[Brief]: Reproduce exactly the lines below from the one containing "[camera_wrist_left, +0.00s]" through the one containing "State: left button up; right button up", including both, and nothing else.

[Data section]:
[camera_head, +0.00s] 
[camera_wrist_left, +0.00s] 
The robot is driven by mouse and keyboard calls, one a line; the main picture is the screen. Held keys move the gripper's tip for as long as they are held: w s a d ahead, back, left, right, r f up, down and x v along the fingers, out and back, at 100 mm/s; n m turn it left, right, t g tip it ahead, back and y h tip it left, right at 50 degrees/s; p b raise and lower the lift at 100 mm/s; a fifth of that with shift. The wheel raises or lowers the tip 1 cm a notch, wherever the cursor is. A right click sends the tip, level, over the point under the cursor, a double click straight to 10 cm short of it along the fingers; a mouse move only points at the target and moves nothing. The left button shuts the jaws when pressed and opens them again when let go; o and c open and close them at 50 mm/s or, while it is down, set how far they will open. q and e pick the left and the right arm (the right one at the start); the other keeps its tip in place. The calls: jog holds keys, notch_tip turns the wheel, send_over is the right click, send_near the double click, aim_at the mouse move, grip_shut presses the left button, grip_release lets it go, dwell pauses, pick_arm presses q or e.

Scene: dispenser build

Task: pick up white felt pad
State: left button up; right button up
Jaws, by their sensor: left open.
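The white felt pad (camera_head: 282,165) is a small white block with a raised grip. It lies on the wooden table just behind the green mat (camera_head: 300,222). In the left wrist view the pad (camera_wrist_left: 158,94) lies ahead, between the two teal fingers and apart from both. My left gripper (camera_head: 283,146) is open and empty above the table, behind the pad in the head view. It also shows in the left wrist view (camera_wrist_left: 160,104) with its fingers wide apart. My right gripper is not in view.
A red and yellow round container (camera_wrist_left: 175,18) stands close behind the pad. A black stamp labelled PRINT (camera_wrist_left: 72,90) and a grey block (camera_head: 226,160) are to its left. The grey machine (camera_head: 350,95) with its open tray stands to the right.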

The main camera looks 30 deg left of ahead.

[Answer to this problem]:
[camera_wrist_left, +0.00s] 
The robot is driven by mouse and keyboard calls, one a line; the main picture is the screen. Held keys move the gripper's tip for as long as they are held: w s a d ahead, back, left, right, r f up, down and x v along the fingers, out and back, at 100 mm/s; n m turn it left, right, t g tip it ahead, back and y h tip it left, right at 50 degrees/s; p b raise and lower the lift at 100 mm/s; a fifth of that with shift. The wheel raises or lowers the tip 1 cm a notch, wherever the cursor is. A right click sends the tip, level, over the point under the cursor, a double click straight to 10 cm short of it along the fingers; a mouse move only points at the target and moves nothing. The left button shuts the jaws when pressed and opens them again when let go; o and c open and close them at 50 mm/s or, while it is down, set how far they will open. q and e pick the left and the right arm (the right one at the start); the other keeps its tip in place. The calls: jog holds keys, notch_tip turns the wheel, send_over is the right click, send_near the double click, aim_at the mouse move, grip_shut presses the left button, grip_release lets it go, dwell pauses, pick_arm presses q or e.

Scene: dispenser build

Task: pick up white felt pad
State: left button up; right button up

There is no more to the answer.